Din deyince burada iki noktaya değinmek lazım: Muhalifleri münafık olarak görmek ve dine küfür. İslamcı başbakanın Gezi Ayaklanması sırasında kendi verdiği emirle polis tarafından öldürülen 8 gencimizle ilgili olarak başsağlığı dilememesi nasıl açıklanabilir? Kendi bakış açısına göre bu çocukların münafık olmasıyla. Yani dini açıdan, din dışı olarak gördüğü bu kişilerin ona göre katli vacip! Kendi dini bakış açısından bu gençleri öldürterek “sevap” işlemiş oluyor. Onun için Mısır'da öldürülen islamcı gençlerin ardından ağlıyor, ama buradaki bizim çocuklarımız için pişmanlık duymuyor (bu durumu anlamamı sağladığı için sosyolog eşim Nurten Özkoray'a teşekkürler).
Seçimlerin gidişini bana göre değiştirebilecek çok önemli bir noktaya dikkat çekerek yazıyı sonlandıralım: Müstafi Bakan Egemen Bağış'ın İslam dinine küfretmesi ve böylelikle dini siyasi amaçlar için kullandıklarını kanıtlaması. Din konusunda çok hassas olan AKP'nin tabanını bu durum doğrudan etkiledi ve muhalif partiler (başta MHP, ardından Saadet ve CHP) Türkiye genelinde sahada bu konuyu işleyerek ciddi bir oy erozyonuna yol açabilecek hareketi başlatılar. Bunun getirisini 30 Mart akşamı hep birlikte göreceğiz. Normal koşullarda kendi halkına savaş açmış, devasa yolsuzluklara batmış bir siyasi iktidar ilk seçimlerde seçim barajının altına düşerek yok olurdu. Ama unutmayalım, bu seçmen iki yıl sonraki genel seçimlerde %22 oyla birinci yaptığı partiyi (DSP) %2'ye düşürdü.
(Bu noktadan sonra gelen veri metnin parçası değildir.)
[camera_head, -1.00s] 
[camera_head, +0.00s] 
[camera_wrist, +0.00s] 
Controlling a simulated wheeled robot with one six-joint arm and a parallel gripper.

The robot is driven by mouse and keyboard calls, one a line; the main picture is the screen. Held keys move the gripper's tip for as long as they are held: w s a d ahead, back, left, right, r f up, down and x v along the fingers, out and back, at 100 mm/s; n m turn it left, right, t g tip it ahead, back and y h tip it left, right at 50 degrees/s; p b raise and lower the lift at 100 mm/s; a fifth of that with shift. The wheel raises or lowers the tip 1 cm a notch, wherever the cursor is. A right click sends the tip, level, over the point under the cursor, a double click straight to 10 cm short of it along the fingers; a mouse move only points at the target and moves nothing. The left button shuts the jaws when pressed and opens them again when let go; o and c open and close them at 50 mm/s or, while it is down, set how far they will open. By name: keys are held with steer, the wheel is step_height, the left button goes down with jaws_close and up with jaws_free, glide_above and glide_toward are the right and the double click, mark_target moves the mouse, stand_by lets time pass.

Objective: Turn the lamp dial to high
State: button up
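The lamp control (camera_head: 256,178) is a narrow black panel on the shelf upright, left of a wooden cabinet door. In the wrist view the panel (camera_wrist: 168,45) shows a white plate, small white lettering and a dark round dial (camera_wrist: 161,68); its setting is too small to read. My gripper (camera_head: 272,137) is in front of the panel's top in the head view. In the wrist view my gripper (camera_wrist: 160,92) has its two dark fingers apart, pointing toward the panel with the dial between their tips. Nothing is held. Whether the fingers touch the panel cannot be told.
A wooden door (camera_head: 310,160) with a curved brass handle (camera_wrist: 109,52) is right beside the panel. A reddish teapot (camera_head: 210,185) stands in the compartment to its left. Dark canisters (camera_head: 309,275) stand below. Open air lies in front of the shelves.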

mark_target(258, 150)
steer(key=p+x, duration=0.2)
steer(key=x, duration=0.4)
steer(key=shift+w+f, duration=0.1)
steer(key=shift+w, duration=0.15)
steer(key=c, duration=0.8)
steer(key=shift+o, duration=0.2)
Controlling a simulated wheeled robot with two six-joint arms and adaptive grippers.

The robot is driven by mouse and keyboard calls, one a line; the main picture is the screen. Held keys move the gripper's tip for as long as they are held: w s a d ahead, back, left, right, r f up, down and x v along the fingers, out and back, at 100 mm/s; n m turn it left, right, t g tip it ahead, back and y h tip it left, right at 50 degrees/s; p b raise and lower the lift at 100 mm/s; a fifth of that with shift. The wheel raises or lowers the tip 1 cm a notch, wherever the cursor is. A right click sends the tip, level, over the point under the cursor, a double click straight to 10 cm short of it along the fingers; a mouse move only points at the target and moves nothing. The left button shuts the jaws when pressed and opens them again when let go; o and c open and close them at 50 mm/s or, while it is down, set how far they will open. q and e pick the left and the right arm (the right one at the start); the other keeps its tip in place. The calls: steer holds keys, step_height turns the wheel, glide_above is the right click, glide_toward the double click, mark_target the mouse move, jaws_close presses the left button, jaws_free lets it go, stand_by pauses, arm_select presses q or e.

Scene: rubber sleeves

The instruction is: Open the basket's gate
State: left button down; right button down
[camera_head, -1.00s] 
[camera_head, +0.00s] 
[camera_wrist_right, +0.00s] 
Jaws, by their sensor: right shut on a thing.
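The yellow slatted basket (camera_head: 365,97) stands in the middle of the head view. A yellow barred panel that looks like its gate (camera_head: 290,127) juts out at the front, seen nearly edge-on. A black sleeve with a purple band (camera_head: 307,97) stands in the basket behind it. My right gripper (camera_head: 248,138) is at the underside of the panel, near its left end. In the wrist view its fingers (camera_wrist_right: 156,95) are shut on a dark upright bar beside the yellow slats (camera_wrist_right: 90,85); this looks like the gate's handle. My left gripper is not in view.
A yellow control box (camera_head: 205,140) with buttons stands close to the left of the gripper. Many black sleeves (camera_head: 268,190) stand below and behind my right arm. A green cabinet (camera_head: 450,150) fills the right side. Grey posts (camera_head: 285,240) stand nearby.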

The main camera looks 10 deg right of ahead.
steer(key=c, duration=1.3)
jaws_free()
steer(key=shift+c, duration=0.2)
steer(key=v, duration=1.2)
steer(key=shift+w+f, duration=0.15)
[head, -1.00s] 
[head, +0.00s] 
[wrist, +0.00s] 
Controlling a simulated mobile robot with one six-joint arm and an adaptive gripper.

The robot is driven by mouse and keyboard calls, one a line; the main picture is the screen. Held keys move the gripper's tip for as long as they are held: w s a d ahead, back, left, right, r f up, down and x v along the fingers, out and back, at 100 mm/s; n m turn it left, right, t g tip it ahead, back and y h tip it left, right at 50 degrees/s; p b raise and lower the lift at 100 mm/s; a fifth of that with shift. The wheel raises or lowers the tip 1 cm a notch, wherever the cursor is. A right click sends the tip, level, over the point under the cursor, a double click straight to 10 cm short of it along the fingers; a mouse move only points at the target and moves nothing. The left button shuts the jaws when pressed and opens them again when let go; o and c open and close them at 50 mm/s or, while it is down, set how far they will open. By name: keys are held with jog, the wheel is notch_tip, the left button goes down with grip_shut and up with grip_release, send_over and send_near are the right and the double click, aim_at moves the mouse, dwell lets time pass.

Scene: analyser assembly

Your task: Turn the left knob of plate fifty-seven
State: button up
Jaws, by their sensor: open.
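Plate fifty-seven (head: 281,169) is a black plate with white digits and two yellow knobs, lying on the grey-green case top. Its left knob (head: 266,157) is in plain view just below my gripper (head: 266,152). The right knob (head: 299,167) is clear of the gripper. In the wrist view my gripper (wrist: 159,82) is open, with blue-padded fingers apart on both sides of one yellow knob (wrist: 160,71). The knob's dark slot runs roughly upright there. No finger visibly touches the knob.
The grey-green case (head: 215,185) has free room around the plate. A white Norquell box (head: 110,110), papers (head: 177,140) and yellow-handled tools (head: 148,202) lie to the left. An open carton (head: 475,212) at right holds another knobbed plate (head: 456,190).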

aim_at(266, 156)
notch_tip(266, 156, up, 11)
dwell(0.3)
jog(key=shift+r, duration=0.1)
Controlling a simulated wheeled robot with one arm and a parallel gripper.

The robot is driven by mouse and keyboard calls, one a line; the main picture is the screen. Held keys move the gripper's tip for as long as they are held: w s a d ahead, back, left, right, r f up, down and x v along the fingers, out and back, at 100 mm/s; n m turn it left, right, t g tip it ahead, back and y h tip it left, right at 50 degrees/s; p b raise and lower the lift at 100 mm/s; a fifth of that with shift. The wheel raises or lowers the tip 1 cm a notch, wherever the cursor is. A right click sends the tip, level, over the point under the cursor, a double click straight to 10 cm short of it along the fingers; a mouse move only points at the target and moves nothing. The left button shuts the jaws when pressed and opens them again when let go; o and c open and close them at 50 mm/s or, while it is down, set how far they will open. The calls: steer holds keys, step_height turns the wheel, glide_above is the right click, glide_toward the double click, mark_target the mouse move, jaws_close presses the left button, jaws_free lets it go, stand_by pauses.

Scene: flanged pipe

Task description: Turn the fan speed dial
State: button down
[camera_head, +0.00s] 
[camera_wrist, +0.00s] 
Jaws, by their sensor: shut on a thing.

Ayrıca, 2002 seçimlerinde parlamentoda yer almış olan bütün partileri parlamento dışında bıraktı. Dünya parlamenter tarihinde görülmemiş olan bu iki olay bu ülkede oldu. Bir üçüncü mucize ile, seçimler sonrası oluşabilecek felaket senaryolarına bu halkın son verebileceğini ümit etmek, büyük bir iyimserlik olur mu? Akıl şöyle buyuruyor: Siyasette umudu hiçbir zaman yitirmemek lazım!